As I said, it's difficult to choose between the two, but if the allure of Aspen is not a consideration, I think that for the type of skiing that you discribe, that you would probably be better off at Copper.
Good Luck
post #4 of 5
You are comparing two of the better mountains in the west and you need to make sure you don't end up comparing apples to oranges.

My point is that a stay at Copper Mountain is just that. Copper is great for All lower level skiers and families, but the stay is usually considered a one-mountain booking. It undoubtedly is one of the best developed mountains in Colorado for lift accessed skiing, but that lift access effectively extends to about 1000 acres. It's base area has become very well developed. -- The big downer for Copper is the size of the crowds on the three or four days surrounding weekends, when the Denver crowd turns it into one of the busiest places in the country. -- I would avoid a week-long visit to Copper solely because of the weekend crowds!!!
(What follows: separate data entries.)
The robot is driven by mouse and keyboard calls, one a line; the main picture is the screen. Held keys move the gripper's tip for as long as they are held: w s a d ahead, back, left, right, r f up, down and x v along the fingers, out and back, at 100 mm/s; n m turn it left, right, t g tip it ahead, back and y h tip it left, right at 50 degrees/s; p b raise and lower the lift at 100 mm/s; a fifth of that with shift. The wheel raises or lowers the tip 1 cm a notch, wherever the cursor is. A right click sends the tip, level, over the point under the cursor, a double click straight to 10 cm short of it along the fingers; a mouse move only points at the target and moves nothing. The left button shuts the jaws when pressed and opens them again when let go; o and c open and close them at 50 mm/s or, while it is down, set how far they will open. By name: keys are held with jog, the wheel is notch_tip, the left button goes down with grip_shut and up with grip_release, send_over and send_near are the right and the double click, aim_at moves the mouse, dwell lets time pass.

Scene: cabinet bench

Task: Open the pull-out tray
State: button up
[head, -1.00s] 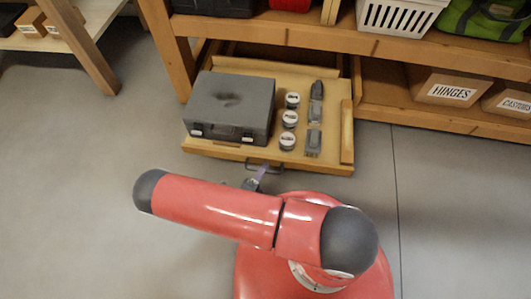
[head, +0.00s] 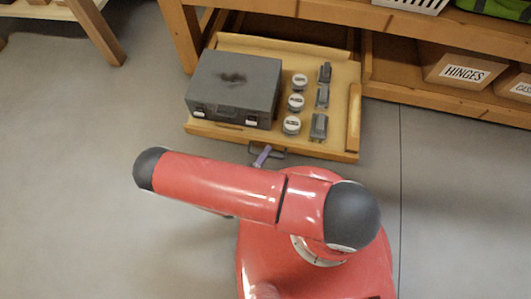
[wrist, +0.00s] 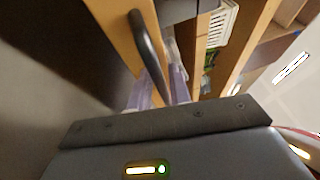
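The pull-out tray (head: 210,128) is wooden and sits low under the bench, extended well out over the floor. Its dark bar handle (head: 281,152) is on the front edge; it also shows large in the wrist view (wrist: 147,50). My gripper (head: 262,156) is at the handle, mostly hidden behind my arm in the head view. In the wrist view its purple fingers (wrist: 158,92) lie on both sides of the handle bar, closed on it. The exact contact is partly hidden.
On the tray are a grey case (head: 234,88), several round labelled tins (head: 296,102) and small grey items (head: 322,96). A bin labelled HINGES (head: 464,72) stands on the low shelf at right. The floor at left is clear.

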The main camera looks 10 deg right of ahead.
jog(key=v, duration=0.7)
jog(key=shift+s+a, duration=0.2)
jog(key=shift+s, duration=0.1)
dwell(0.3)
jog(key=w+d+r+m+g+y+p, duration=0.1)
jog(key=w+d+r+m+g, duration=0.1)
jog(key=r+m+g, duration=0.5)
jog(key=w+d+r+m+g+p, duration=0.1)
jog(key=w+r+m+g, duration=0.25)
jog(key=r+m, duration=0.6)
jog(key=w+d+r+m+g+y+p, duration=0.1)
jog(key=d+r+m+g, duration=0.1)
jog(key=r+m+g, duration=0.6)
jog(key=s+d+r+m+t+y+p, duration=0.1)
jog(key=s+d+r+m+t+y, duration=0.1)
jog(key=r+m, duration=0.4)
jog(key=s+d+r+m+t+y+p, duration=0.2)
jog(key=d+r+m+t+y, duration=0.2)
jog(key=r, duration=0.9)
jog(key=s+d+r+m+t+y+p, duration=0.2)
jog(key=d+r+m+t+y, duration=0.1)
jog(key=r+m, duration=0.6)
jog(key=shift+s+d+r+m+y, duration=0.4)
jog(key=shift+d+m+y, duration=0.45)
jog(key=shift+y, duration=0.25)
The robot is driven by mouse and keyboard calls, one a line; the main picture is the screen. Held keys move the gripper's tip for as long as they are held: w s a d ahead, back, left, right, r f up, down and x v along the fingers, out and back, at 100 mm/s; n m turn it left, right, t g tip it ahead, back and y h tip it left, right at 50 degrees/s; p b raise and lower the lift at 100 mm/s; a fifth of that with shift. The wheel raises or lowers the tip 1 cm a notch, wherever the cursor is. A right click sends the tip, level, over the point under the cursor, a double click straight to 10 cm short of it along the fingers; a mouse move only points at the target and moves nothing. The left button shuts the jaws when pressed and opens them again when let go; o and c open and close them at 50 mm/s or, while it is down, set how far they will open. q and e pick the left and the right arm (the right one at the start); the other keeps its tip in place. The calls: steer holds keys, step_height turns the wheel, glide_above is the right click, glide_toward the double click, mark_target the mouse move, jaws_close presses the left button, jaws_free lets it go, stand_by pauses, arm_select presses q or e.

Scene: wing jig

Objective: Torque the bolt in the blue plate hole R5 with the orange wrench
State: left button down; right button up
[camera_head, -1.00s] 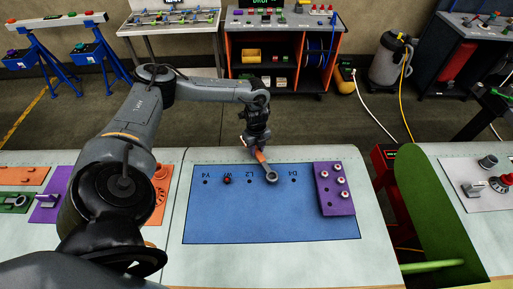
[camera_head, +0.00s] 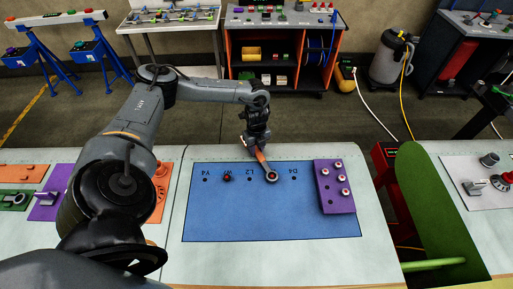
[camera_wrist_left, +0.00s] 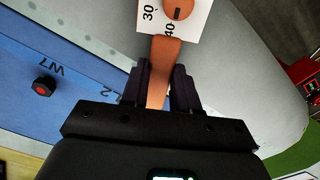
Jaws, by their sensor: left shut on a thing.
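The blue plate (camera_head: 225,218) lies on the pale panel, with a row of labelled holes along its far side. The labels Y4, W7, L2 and D4 can be made out; no R5 label is visible. My left gripper (camera_head: 258,146) is shut on the orange wrench (camera_head: 262,161), also seen between the fingers in the left wrist view (camera_wrist_left: 158,75). The wrench's ring end is over the row between L2 and D4, with a reddish spot inside the ring. The hole there is hidden. A red-topped bolt (camera_head: 228,178) sits at W7, also in the left wrist view (camera_wrist_left: 43,88). My right gripper is out of view.
A purple block (camera_head: 334,198) holding several bolts stands at the plate's right end. A green curved rib (camera_head: 432,200) rises farther right. The near part of the plate is clear. A white scale card (camera_wrist_left: 190,15) marked 30 and 40 shows in the left wrist view.

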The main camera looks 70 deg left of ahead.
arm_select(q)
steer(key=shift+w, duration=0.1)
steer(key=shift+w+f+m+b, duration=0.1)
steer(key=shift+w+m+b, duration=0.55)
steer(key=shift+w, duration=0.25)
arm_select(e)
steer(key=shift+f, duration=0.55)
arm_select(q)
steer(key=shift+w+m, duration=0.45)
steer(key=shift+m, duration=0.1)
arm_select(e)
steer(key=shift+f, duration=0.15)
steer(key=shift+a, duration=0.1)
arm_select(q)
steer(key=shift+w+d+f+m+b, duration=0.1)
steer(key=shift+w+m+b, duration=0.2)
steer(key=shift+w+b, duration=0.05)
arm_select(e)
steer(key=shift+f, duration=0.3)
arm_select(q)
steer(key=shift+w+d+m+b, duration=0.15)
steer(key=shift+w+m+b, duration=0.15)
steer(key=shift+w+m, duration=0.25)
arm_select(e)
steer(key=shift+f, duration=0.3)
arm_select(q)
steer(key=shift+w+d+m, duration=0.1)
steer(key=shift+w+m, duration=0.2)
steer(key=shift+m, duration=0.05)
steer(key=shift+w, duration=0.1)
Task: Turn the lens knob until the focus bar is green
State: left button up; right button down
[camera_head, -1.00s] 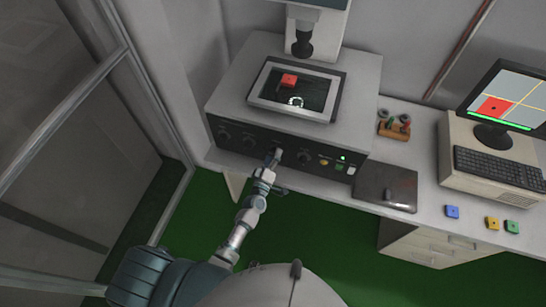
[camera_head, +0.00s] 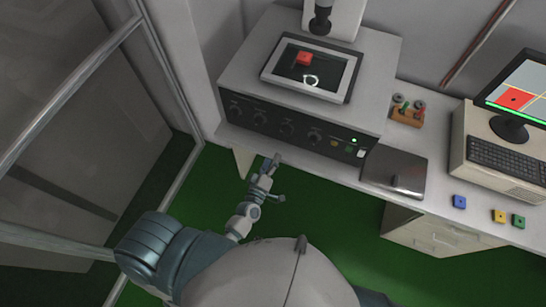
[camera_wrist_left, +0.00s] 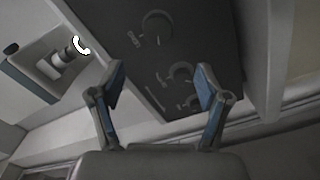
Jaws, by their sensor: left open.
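Which one is the lens knob I cannot tell. The wrist view shows a large knob (camera_wrist_left: 156,24) and smaller knobs (camera_wrist_left: 181,72) ahead of the fingers. The monitor (camera_head: 518,95) shows a red square and a green bar (camera_head: 520,115) along its bottom. My left gripper (camera_head: 276,178) is open and empty, in front of and below the panel, apart from the knobs. Its spread fingers (camera_wrist_left: 160,80) show in the wrist view. My right gripper is out of view.
A red block (camera_head: 304,58) lies on the machine's framed stage. A dark flat box (camera_head: 395,172), a rack (camera_head: 406,111), a keyboard (camera_head: 508,160) and coloured blocks (camera_head: 499,215) are on the bench. A glass partition (camera_head: 70,95) stands left. Space before the bench is free.

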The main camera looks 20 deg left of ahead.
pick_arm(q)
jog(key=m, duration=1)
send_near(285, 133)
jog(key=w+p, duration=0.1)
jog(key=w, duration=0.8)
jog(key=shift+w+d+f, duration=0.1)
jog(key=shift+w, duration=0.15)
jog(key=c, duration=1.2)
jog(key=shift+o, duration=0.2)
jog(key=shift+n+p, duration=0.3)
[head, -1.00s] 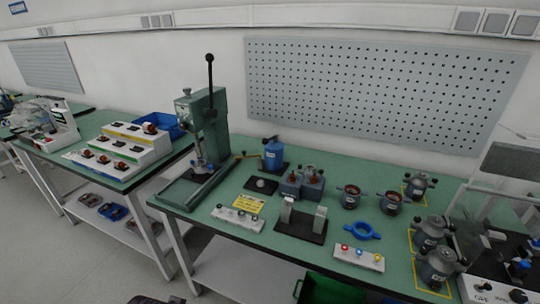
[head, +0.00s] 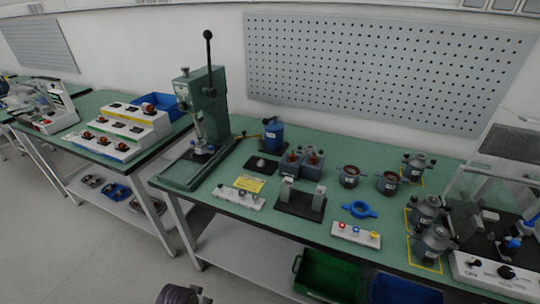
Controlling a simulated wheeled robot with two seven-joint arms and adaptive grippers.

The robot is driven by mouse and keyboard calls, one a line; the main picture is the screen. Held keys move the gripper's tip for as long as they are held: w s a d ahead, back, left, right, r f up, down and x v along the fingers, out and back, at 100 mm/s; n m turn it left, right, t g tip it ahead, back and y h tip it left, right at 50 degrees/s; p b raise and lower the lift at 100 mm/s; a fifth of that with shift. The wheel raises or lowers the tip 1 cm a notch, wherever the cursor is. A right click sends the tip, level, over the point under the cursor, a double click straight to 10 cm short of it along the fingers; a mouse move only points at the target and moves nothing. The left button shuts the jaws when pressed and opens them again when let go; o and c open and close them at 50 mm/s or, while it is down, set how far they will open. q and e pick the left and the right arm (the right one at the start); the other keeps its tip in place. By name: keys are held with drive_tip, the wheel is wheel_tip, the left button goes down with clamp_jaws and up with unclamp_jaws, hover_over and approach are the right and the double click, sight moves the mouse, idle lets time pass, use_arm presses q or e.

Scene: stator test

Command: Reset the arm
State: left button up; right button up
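The task names only the arm. A dark rounded part shows at the bottom edge of the head view, left of centre, in front of the bench. It looks like a piece of my own arm, but it is cut off by the frame. No fingertips of either gripper can be seen, so I cannot see whether they hold anything.
A green bin (head: 328,277) and a blue bin (head: 402,291) sit below. The floor at left front is clear.

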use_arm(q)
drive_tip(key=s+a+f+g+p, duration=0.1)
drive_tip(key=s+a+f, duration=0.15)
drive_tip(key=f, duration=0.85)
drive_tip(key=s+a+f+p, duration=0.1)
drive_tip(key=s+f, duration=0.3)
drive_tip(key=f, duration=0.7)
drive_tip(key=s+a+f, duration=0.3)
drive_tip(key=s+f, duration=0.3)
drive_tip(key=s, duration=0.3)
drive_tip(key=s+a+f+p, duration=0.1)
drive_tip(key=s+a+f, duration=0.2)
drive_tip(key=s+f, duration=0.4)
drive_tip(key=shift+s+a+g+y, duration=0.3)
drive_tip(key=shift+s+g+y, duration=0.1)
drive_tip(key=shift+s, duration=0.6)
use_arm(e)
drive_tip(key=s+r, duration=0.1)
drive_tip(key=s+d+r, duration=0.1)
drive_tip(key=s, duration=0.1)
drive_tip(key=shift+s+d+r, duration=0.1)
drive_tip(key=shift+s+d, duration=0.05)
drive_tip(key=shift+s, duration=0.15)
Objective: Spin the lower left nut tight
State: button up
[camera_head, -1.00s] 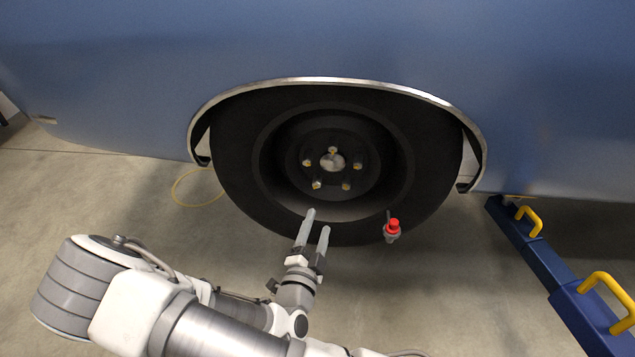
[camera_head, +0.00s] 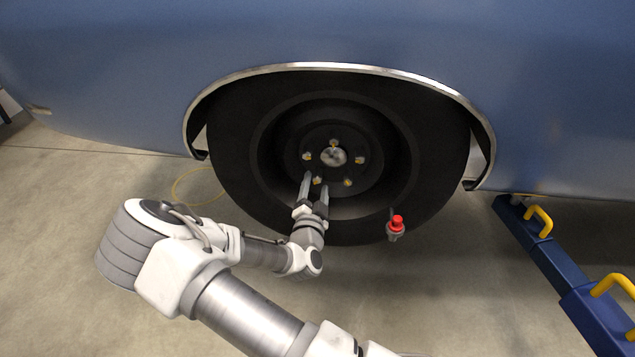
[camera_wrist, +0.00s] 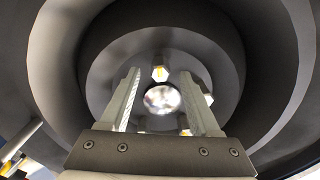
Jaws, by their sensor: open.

Snowmass is another matter altogether. A weeklong stay at Snowmass guarantees you skiing at ALL 4 of the Aspen group ski areas(~5000 acres lift served). The bus system is good enough to allow skiing at all 4 ski areas on the same day! -Ajax is the only one of the group that does not have beginner terrain; but that is balanced with the fact that you can ride the gondola to the top of the mountain for a meal at what may be the best view in Colorado skiing, and then ride it back down again. -Aspen Highlands has a really nice green bowl at the bottom of the ski area that a group of couples might find real nice for a morning's skiing. -Buttermilk is a real beginner's paradise, and getting better each year. -And Snowmass is probably the best cruiser mountain in the lower 48. The terrain varies enough that beginners would quickly find runs to fit their abilities. ..... I guess my message is that the Aspen group will afford your group limitless possibilities, without the annoyance of weekend crowds. With a group the size of yours; the name of the game for a good trip is probably skiing options, and the Aspen group has that market cornered in Colorado!

Sure hope you have a great Colorado Vacation this year!!! [img]smile.gif[/img]
post #5 of 5
Based on your you said, Copper may be the way to go.

Reading the trail map alone does not provide the real pictures. If you look at the Vail's trail map, you'll find plenty of green runs. However, many of those green runs are "cat walks" which are narrow runs that traverse the mountain. They are no fun. There are plenty of merging and take overs.

The right side of Copper is completely devoted to beginners. There are three lifts dedicated to serve that area. You'll find beginners, children with their teachers and nothing else. The beauty of that is you don't have to worry about fast skiers coming from behind. In many resorts, the green trails are at the bottom half of the mountain, merging with blue and black runs from other sides of the mountain. In that case, you do have to watch your back. It can be intimating.

The middle part of Copper is largely blue, and the left of Copper is mainly for expert.

Personally, I also like Snowmass. The size of SM is simply enormous. Hope it helps.